— START DATASET RECORDS —

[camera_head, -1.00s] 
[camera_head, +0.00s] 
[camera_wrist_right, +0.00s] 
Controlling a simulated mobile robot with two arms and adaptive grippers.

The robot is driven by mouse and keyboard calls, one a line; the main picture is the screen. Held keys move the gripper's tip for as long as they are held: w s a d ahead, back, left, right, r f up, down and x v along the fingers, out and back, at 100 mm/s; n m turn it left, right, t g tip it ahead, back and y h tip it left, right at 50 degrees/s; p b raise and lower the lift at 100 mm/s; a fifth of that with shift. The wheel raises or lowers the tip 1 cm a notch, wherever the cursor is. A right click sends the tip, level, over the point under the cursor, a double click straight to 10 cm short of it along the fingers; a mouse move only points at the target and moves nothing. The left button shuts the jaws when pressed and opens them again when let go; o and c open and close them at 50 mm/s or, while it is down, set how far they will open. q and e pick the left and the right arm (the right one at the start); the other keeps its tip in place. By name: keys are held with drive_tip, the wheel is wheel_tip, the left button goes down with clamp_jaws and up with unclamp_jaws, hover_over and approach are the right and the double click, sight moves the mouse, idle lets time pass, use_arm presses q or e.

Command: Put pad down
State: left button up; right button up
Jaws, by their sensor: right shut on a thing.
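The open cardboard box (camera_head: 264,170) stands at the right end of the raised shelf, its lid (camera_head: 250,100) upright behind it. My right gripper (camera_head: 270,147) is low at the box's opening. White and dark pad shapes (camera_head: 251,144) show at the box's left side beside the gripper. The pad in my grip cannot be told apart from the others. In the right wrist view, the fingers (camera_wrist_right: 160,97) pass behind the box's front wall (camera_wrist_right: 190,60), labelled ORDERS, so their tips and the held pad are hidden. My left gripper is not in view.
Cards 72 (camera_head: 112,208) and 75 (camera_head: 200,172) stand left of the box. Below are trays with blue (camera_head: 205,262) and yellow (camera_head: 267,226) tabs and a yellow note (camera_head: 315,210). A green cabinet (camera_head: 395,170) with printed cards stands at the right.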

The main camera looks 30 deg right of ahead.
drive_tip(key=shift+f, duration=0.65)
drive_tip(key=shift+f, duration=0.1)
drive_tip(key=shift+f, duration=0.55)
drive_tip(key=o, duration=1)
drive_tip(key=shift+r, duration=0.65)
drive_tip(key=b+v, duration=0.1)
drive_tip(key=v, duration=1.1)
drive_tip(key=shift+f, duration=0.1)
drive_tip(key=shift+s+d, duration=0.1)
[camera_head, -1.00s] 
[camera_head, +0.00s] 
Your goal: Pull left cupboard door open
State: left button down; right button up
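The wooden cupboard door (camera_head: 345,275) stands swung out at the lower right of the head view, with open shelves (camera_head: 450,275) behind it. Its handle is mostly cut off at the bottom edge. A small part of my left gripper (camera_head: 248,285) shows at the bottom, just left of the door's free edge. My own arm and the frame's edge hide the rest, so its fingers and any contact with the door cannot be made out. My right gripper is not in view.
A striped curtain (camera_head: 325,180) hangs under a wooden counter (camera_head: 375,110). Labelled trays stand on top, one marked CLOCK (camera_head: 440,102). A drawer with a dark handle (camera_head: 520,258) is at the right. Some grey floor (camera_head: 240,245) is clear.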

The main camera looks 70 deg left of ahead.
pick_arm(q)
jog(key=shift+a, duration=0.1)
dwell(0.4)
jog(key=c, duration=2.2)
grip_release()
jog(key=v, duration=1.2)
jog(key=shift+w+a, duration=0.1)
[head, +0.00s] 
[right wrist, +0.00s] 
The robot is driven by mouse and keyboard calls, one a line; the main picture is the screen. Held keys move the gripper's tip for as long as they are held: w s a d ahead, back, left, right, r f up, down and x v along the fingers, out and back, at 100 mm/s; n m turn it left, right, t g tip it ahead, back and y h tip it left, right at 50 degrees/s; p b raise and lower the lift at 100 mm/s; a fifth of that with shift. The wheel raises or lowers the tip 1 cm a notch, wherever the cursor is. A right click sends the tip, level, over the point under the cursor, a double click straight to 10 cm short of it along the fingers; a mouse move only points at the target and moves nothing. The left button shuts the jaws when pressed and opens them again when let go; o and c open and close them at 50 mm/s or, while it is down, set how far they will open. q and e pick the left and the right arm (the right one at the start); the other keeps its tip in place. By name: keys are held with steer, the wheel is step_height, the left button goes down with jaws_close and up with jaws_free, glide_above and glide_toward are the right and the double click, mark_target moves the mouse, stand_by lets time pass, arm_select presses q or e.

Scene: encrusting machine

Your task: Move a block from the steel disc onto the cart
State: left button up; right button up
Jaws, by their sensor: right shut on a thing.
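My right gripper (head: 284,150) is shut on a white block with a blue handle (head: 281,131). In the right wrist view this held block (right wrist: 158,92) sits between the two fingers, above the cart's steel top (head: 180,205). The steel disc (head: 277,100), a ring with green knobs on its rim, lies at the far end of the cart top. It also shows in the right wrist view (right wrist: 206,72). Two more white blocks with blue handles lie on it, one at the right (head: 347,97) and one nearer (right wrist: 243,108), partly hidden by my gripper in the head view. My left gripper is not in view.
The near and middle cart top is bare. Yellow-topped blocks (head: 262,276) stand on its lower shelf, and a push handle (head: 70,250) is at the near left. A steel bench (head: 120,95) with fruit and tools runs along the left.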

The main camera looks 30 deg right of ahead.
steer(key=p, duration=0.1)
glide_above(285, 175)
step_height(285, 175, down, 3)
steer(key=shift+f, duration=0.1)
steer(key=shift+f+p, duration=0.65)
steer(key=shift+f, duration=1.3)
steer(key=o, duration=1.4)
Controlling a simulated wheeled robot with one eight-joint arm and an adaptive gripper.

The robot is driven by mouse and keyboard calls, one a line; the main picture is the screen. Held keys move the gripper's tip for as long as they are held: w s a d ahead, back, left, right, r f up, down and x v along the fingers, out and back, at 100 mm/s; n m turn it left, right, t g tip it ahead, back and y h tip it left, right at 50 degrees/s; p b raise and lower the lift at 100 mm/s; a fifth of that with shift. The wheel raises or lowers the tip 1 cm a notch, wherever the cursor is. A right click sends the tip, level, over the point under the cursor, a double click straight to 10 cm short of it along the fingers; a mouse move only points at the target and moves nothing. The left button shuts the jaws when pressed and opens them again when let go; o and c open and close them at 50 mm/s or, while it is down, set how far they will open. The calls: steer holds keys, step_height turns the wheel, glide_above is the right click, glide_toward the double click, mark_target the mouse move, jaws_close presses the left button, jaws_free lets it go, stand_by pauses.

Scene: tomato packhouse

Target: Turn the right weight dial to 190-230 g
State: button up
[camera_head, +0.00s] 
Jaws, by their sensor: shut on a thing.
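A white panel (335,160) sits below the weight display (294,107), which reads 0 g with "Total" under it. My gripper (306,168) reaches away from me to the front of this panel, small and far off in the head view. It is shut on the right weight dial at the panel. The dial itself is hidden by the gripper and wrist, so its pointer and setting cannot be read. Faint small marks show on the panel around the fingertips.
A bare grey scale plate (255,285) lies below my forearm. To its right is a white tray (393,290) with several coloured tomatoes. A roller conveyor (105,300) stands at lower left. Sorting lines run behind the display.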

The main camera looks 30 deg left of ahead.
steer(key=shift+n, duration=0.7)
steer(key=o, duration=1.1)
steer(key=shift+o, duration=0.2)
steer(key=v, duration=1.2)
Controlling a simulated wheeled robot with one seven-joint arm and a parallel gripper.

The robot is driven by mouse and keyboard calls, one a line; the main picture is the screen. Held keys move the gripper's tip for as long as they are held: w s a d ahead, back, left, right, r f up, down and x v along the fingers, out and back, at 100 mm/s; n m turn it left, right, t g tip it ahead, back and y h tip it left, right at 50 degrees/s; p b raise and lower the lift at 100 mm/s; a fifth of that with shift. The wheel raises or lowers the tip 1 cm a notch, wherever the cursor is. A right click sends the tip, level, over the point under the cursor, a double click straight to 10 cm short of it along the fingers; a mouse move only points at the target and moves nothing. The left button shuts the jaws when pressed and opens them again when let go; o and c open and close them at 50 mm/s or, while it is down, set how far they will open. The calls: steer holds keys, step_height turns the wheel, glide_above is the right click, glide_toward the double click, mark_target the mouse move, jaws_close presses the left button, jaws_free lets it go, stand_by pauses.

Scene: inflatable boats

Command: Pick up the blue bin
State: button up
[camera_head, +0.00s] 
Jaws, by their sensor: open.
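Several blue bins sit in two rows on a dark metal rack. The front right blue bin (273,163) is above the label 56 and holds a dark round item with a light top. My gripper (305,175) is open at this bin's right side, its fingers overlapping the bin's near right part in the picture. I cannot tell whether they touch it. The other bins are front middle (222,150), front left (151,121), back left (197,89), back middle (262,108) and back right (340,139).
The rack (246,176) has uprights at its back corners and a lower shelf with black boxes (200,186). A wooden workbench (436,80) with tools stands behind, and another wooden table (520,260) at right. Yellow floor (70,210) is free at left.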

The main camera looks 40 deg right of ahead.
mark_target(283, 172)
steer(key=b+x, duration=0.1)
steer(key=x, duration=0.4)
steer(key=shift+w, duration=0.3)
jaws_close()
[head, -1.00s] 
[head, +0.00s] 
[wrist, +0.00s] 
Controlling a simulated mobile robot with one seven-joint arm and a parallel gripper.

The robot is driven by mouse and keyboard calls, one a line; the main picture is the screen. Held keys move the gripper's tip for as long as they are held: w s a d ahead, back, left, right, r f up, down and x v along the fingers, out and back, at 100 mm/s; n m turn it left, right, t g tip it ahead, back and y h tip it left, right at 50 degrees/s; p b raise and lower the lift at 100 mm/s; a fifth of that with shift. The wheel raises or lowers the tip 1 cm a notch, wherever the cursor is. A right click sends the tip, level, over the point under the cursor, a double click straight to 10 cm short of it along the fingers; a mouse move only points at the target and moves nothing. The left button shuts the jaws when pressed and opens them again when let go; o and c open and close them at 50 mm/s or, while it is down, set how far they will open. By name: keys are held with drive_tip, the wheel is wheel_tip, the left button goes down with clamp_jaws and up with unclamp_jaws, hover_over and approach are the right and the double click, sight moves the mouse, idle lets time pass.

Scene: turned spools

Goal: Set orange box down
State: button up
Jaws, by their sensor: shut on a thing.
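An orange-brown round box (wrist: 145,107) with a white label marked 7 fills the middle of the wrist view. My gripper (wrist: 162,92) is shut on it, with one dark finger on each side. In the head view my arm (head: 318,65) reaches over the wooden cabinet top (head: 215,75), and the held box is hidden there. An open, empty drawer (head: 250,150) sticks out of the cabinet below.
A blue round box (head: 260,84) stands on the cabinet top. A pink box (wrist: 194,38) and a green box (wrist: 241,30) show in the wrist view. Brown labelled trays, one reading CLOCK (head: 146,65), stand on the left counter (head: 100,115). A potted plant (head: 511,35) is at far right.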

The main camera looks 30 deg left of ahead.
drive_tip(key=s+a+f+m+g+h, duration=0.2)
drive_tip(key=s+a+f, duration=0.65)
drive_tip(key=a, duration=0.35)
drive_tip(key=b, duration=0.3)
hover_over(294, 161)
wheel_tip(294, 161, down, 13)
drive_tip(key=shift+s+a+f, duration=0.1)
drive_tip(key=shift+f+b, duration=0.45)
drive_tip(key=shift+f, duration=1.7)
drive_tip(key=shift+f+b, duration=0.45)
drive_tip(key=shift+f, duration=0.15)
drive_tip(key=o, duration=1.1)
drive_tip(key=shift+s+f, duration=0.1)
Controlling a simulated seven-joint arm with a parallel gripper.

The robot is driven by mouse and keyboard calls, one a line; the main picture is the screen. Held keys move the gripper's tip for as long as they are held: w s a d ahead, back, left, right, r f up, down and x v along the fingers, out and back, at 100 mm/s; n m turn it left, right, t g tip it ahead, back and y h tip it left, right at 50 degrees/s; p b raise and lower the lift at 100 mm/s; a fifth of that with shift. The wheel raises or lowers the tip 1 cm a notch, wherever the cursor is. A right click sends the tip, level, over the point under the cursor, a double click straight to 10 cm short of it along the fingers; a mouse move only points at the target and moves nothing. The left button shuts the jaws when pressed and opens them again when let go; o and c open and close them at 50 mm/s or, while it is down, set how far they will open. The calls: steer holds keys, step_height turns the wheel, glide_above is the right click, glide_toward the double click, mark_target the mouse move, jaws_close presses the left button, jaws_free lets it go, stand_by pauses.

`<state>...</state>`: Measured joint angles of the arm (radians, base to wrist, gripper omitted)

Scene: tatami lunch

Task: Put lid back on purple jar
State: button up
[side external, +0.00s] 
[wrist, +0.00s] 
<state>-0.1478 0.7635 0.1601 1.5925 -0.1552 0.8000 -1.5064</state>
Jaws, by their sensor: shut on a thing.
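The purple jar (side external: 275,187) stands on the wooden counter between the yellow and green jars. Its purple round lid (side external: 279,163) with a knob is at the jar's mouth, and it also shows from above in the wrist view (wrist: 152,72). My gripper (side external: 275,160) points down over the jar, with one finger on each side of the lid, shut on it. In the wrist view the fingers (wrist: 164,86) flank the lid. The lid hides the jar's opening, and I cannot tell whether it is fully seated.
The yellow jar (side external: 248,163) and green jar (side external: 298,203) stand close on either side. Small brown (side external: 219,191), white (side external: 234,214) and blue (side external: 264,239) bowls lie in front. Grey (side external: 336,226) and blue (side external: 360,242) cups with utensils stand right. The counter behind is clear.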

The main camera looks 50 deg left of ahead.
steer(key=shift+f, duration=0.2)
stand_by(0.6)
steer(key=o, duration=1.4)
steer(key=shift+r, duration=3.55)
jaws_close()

— END DATASET RECORDS —

Look over the listing. Pull out every line with the string "joint" in it.

Controlling a simulated wheeled robot with one eight-joint arm and an adaptive gripper.
Controlling a simulated wheeled robot with one seven-joint arm and a parallel gripper.
Controlling a simulated mobile robot with one seven-joint arm and a parallel gripper.
Controlling a simulated seven-joint arm with a parallel gripper.
`<state>...</state>`: Measured joint angles of the arm (radians, base to wrist, gripper omitted)

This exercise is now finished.